Como não conseguiu isolar o PMDB da Câmara, cujo porta-voz
do descontentamento é Eduardo Cunha, o governo se enfraqueceu ainda mais. Com o
aval dos colegas para seguir empatando a vida do governo no Congresso, Cunha se
aproximou de integrantes de outros partidos dispostos a mandar recados de
insatisfação ao Planalto. O blocão multipartidário que ele criou para reunir e
ampliar o coro dos descontentes mostrou sua força ao longo da semana e, quem
diria, transformou a oposição ao governo em coadjuvante nos ataques à atuação
dos ministros. “Se os próprios aliados estão querendo convocar todo mundo do
governo, nos poupa trabalho. Estamos assistindo a uma implosão e ao movimento
de independência dos parlamentares. Até aliados dizem que há corrupção em
ministérios”, disse o líder do DEM, Mendonça Filho (PE), ao perceber que todos
os requerimentos da oposição recebiam apoio de partidos da base.

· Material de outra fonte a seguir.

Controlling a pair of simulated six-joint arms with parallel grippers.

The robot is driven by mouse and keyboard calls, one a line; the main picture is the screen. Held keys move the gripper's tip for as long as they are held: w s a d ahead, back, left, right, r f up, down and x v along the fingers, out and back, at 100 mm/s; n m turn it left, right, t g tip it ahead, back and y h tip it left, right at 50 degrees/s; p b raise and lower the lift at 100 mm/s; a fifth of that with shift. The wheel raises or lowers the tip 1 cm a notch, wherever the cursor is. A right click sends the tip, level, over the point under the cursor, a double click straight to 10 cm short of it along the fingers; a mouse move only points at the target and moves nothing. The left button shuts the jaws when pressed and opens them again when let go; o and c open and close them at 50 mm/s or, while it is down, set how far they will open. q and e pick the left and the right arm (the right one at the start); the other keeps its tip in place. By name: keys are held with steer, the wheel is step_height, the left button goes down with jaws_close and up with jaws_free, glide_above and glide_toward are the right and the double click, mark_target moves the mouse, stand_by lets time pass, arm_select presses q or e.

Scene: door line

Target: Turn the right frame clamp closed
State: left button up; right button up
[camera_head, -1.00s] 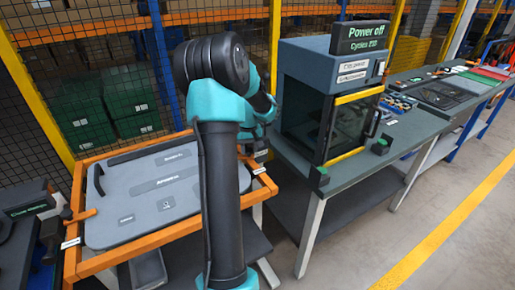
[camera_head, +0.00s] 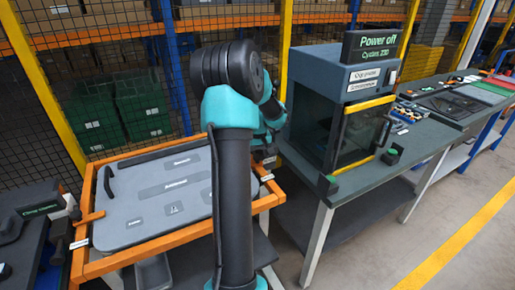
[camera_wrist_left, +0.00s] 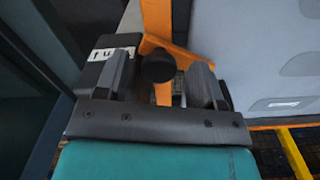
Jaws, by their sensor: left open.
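The door panel (camera_head: 165,195) is grey and lies in an orange frame (camera_head: 150,246). The left clamp (camera_head: 88,218) is an orange lever at the frame's left side. My left arm stands in front of the panel's right part. In the head view my left gripper (camera_head: 264,158) is mostly hidden behind its own arm, near the frame's right side. In the left wrist view the gripper (camera_wrist_left: 160,82) is open. A round black knob (camera_wrist_left: 158,67) shows between its fingers, beside an orange bar that looks like the right clamp (camera_wrist_left: 182,54). I cannot tell if the fingers touch it.
A dark machine (camera_head: 338,110) with a "Power off" sign (camera_head: 375,46) stands on a bench (camera_head: 400,150) close to the frame's right side. A mesh fence (camera_head: 130,40) stands behind. A dark unit with a sign (camera_head: 40,209) is at the left.

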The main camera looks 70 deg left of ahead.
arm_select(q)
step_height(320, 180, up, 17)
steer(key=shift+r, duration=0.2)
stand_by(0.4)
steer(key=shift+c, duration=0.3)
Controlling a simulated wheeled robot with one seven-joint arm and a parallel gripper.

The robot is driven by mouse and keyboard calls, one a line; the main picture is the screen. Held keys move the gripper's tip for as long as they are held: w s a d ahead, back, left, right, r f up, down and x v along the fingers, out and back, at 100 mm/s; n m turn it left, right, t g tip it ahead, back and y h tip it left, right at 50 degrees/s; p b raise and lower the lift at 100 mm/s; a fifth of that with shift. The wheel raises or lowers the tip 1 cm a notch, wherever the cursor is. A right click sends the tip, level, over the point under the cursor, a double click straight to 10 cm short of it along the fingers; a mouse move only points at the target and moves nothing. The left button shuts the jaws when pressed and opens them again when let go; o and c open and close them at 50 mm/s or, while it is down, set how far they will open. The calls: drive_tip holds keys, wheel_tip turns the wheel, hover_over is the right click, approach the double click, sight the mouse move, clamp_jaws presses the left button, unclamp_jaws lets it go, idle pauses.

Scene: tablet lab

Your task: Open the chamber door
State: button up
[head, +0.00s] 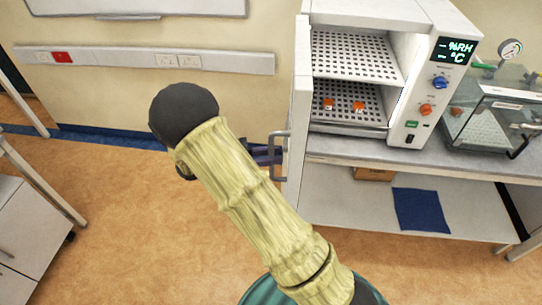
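The white chamber (365,18) stands on a bench at the upper right, with its front open and its perforated shelves showing. Its door (299,95) is swung out toward me at the chamber's left side and shows nearly edge-on. A grey bar handle (280,180) sticks out from the door's left face, near its lower end. My gripper (270,155) is at this handle, with dark fingers reaching it from the left. My arm hides much of the gripper, and I cannot tell whether the fingers are closed on the handle.
Two orange-capped items (344,106) sit on the lower shelf inside the chamber. A clear box with a gauge (495,110) stands right of it on the bench (440,165). A blue mat (422,210) lies on the undershelf. A white cabinet (30,235) stands left; floor between is clear.

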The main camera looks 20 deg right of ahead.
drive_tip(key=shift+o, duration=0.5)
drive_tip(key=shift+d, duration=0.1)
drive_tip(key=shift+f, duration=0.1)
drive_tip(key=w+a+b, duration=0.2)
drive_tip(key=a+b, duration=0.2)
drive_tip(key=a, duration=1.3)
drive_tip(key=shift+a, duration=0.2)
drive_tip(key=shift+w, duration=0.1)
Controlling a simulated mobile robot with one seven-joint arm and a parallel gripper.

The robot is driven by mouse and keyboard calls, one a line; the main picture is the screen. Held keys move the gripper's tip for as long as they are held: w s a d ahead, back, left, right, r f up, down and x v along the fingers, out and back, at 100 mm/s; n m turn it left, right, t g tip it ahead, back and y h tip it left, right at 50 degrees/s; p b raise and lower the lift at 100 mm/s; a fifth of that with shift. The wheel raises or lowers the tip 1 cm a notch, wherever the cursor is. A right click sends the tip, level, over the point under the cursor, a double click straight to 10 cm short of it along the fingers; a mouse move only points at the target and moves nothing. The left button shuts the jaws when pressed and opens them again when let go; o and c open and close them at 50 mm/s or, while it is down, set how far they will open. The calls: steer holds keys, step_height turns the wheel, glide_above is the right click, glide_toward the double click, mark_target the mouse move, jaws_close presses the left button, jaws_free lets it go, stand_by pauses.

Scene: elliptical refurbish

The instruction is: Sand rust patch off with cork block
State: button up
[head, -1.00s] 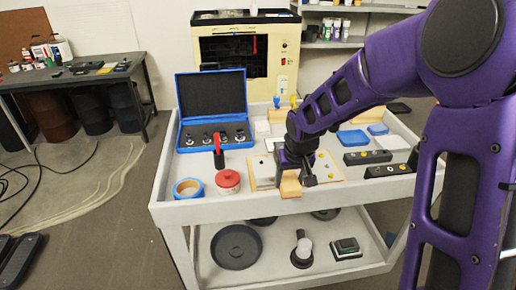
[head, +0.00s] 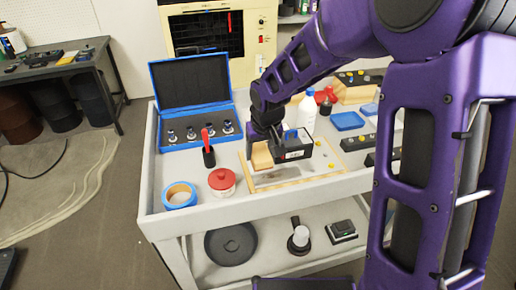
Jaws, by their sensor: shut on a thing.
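My gripper (head: 272,150) is shut on a tan cork block (head: 261,157), over the back left part of a flat panel. The panel has a light wooden border (head: 289,184) and lies near the cart's front edge. A small brownish mark, which looks like the rust patch (head: 271,176), shows on the panel's grey face in front of the block. I cannot tell whether the block touches the panel. My gripper and the block hide the panel's back part.
On the cart's top (head: 155,170), a blue roll of tape (head: 180,195), a red-lidded tin (head: 222,181) and a red-handled tool (head: 208,150) stand left of the panel. Behind them is an open blue case (head: 195,105). A white bottle (head: 307,112) stands behind my gripper. Dark blocks (head: 357,142) lie to the right.

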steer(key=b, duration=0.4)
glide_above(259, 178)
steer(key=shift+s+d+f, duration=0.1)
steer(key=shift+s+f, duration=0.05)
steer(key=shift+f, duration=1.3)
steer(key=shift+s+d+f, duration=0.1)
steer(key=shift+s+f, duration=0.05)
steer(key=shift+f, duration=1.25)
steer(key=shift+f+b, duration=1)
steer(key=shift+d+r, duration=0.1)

Cientes da existência de um artefato com potencial para
explodir às vésperas das eleições, os oposicionistas comemoraram a convocação
de quatro ministros e o envio de convites a outros seis, que terão de enfrentar
a fúria dos insatisfeitos com o governo em sessões especiais de diferentes
comissões da Casa. Na avaliação de parlamentares do próprio PT, é hora de
promover uma mudança de cultura. “Acho que precisamos rever os erros e procurar
saídas”, teoriza o líder do governo, Arlindo Chinaglia (PT-SP), desgastado com
o Planalto e prestes a jogar a toalha da liderança do governo Dilma na Câmara.
Não se sabe ao certo como e quando a crise política terá um desfecho. No ano
eleitoral, ainda há cartas a serem baixadas em tempos de House of Cunha.